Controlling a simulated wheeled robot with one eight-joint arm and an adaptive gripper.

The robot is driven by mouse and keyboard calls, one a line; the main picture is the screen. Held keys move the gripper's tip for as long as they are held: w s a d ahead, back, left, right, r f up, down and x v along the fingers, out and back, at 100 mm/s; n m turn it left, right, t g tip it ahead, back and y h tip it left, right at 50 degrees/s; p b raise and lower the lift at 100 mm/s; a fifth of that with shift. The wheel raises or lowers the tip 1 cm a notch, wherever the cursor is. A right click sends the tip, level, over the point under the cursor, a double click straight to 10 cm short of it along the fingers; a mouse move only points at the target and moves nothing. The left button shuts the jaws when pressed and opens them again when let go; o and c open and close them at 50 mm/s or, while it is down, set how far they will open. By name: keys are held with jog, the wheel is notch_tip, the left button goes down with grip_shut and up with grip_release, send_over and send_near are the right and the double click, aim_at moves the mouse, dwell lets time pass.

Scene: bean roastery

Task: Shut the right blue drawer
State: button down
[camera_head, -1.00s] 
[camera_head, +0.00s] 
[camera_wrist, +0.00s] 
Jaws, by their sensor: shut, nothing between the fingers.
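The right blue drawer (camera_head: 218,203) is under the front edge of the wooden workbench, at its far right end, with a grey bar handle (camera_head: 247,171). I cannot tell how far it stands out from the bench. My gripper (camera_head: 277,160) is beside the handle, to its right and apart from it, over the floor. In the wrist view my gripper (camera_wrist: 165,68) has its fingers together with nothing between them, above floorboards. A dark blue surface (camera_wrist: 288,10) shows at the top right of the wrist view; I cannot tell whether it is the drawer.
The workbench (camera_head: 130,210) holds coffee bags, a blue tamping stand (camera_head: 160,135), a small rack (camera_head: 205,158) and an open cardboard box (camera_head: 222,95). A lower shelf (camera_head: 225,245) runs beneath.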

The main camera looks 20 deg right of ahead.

============

### Your objective:
Extract every line above exactly as it stands.

### Output for this task:
Controlling a simulated wheeled robot with one eight-joint arm and an adaptive gripper.

The robot is driven by mouse and keyboard calls, one a line; the main picture is the screen. Held keys move the gripper's tip for as long as they are held: w s a d ahead, back, left, right, r f up, down and x v along the fingers, out and back, at 100 mm/s; n m turn it left, right, t g tip it ahead, back and y h tip it left, right at 50 degrees/s; p b raise and lower the lift at 100 mm/s; a fifth of that with shift. The wheel raises or lowers the tip 1 cm a notch, wherever the cursor is. A right click sends the tip, level, over the point under the cursor, a double click straight to 10 cm short of it along the fingers; a mouse move only points at the target and moves nothing. The left button shuts the jaws when pressed and opens them again when let go; o and c open and close them at 50 mm/s or, while it is down, set how far they will open. By name: keys are held with jog, the wheel is notch_tip, the left button goes down with grip_shut and up with grip_release, send_over and send_near are the right and the double click, aim_at moves the mouse, dwell lets time pass.

Scene: bean roastery

Task: Shut the right blue drawer
State: button down
[camera_head, -1.00s] 
[camera_head, +0.00s] 
[camera_wrist, +0.00s] 
Jaws, by their sensor: shut, nothing between the fingers.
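The right blue drawer (camera_head: 218,203) is under the front edge of the wooden workbench, at its far right end, with a grey bar handle (camera_head: 247,171). I cannot tell how far it stands out from the bench. My gripper (camera_head: 277,160) is beside the handle, to its right and apart from it, over the floor. In the wrist view my gripper (camera_wrist: 165,68) has its fingers together with nothing between them, above floorboards. A dark blue surface (camera_wrist: 288,10) shows at the top right of the wrist view; I cannot tell whether it is the drawer.
The workbench (camera_head: 130,210) holds coffee bags, a blue tamping stand (camera_head: 160,135), a small rack (camera_head: 205,158) and an open cardboard box (camera_head: 222,95). A lower shelf (camera_head: 225,245) runs beneath.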

The main camera looks 20 deg right of ahead.

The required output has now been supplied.